Bien que les élections de 1956 se déroulent dans ce climat très tendu et que le taux de participation ne dépasse pas les 50 %, les médias français sont peu loquaces sur la situation qui prévaut au Cameroun, avec un strict encadrement des reporters venus sur place. Ils présentent donc l'élection comme une grande avancée attribuée à générosité de la France. Le journaliste indique ainsi avec emphase qu'avec cette « assemblée élue au collège unique et au suffrage universel », « la France donnait au monde une grande leçon de libéralisme ». La majorité revient aux candidats proches des positions françaises : au premier plan le chef de file des 31 élus du nord, le jeune Ahmadou Ahidjo, sur lequel s'ouvre et s'achève le reportage, mais aussi André-Marie Mbida, originaire comme 21 autres élus du centre du Cameroun, que l'on voit à la tribune, aux côtés de Pierre Messmer. Les deux hommes prennent la tête du conseil du gouvernement.
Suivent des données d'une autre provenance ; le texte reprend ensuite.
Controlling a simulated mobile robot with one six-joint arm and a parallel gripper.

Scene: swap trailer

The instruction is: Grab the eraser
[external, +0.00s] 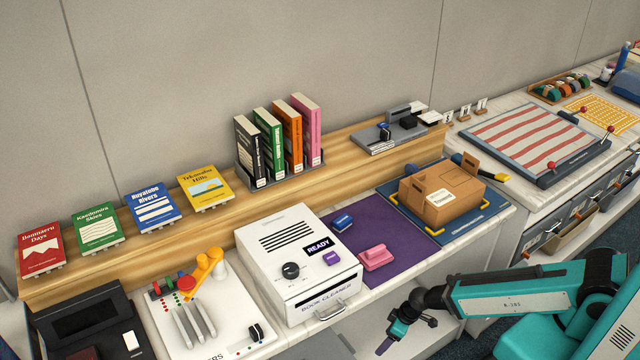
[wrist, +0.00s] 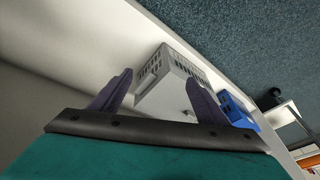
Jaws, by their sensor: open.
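A pink block (external: 375,256) with a raised top, which looks like the eraser, lies on the purple mat (external: 388,228) in the external view. A smaller dark blue block (external: 342,222) lies behind it on the same mat. My gripper (external: 391,341) is in front of the counter, lower than the mat and to the right of the white book cleaner, apart from both blocks. In the wrist view my gripper (wrist: 158,96) has its two purple fingers spread, with nothing held between them. Neither block shows in the wrist view.
The white book cleaner (external: 305,262) stands left of the mat. A cardboard box (external: 440,196) sits on a blue mat to the right. The counter's front edge lies between my gripper and the blocks. A pale slotted basket (wrist: 178,82) and blue bin (wrist: 238,109) show in the wrist view.

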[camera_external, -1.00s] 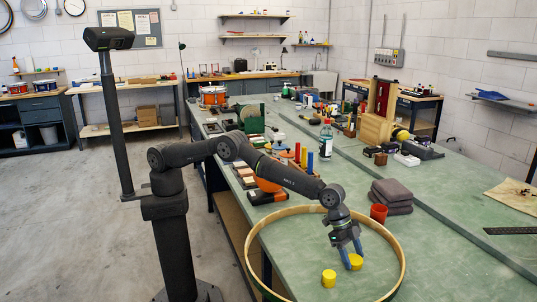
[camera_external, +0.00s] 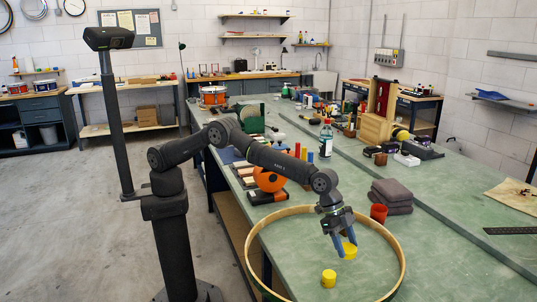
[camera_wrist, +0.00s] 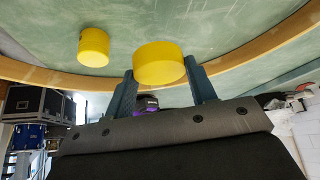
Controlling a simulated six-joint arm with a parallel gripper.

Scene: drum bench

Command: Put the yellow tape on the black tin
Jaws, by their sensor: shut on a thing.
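A yellow roll, which looks like the yellow tape (camera_external: 349,251), is between the fingers of my gripper (camera_external: 346,245). In the wrist view my gripper (camera_wrist: 162,82) is shut on this yellow tape (camera_wrist: 158,66), one finger on each side. A second short yellow cylinder (camera_external: 328,279) stands on the bench to the left and nearer the camera, apart from my gripper; it also shows in the wrist view (camera_wrist: 93,47). I cannot make out for sure which dark thing is the black tin.
A large wooden hoop (camera_external: 402,262) lies on the green bench around both yellow pieces. A red cup (camera_external: 378,213) and folded grey cloths (camera_external: 392,196) are behind it on the right. An orange tape dispenser (camera_external: 269,181) is at the left.

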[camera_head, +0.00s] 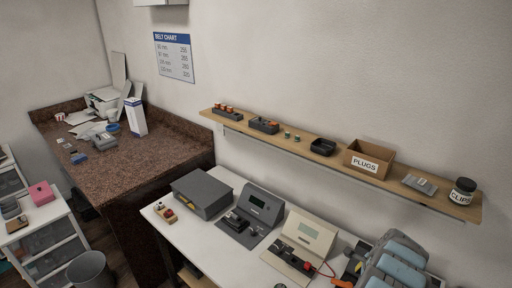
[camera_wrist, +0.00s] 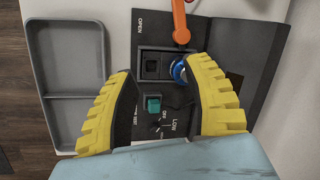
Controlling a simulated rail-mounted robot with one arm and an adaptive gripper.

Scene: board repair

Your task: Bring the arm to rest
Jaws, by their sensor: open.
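My gripper (camera_wrist: 164,72) shows in the wrist view with its two yellow ribbed fingers spread apart and nothing between them. It is over a dark control panel (camera_wrist: 262,45) marked OPEN and LOW. An orange lever (camera_wrist: 180,22), a blue ring-shaped part (camera_wrist: 180,70) and a green switch (camera_wrist: 153,104) show on the panel between or just beyond the fingers. I cannot tell whether the right finger touches the blue part. In the head view my arm is at the lower right, over the right end of the white bench (camera_head: 222,248), and mostly hides the panel.
A grey divided tray (camera_wrist: 72,95) lies left of the panel. On the bench stand two testers (camera_head: 262,207) (camera_head: 308,234) and a grey box (camera_head: 202,192). A wall shelf (camera_head: 285,152) above holds a PLUGS box (camera_head: 368,162) and a CLIPS jar (camera_head: 462,191). A brown counter (camera_head: 150,168) is at left.

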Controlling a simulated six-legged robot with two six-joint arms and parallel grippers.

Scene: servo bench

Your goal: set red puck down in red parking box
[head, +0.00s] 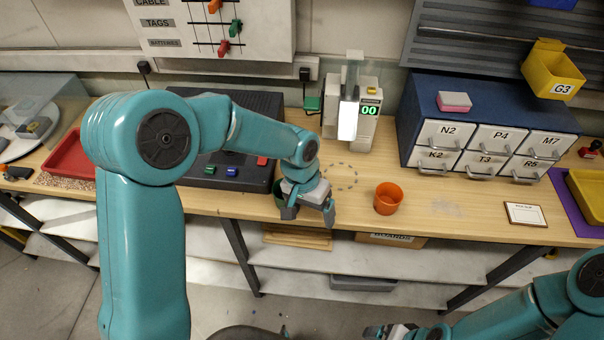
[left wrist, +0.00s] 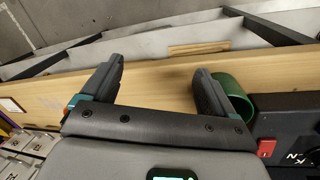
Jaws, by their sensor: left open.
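I cannot pick out a red puck or a red parking box with certainty. A small red piece (head: 262,161) sits at the right end of the black panel (head: 262,104); it also shows in the left wrist view (left wrist: 266,148). A red marker (head: 223,47) is on the wall chart. My left gripper (head: 314,212) is open over the bench's front edge, with nothing seen between its fingers (left wrist: 158,88). A green cup (left wrist: 236,92) stands beside one finger, partly hidden in the head view. My right gripper (head: 388,331) is at the bottom edge, its jaws unclear.
An orange cup (head: 388,198) stands right of my left gripper. A blue drawer cabinet (head: 490,98) fills the back right, and a red tray (head: 70,155) lies left. Bare wood lies between the orange cup and a framed card (head: 525,214).

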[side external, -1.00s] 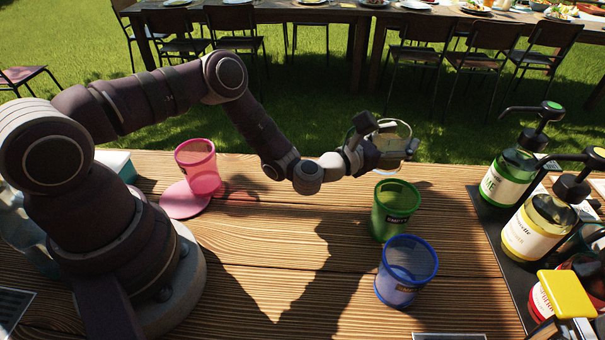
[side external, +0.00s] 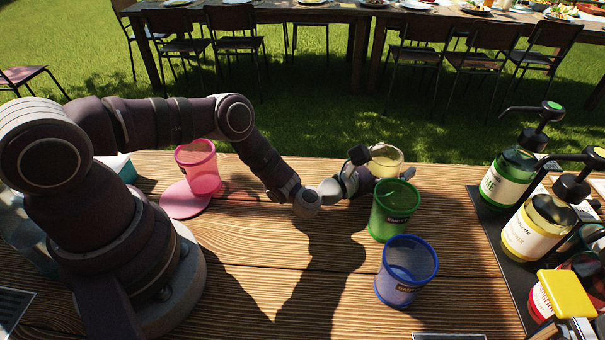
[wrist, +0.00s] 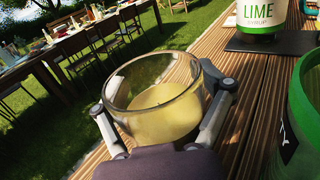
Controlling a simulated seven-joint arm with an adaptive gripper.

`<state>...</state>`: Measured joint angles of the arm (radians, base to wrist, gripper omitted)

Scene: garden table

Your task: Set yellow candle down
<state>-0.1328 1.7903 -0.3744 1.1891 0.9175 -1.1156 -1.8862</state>
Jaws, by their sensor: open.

La caméra met en évidence des élus représentant les différentes régions, selon une vision « ethniciste » de la vie politique, sans mentionner la guerre menée dans le sud du pays.

Bénédicte Brunet-La Ruche

Transcription

Journaliste
C’est que, dans le même temps, au Cameroun, sans tapage et sans publicité, la France donnait au monde une grande leçon de libéralisme. Une assemblée, élue au collège unique et au suffrage universel, tenait sa séance inaugurale. Elle devra décider, en toute liberté, des voies qui mèneront à l’émancipation du Cameroun.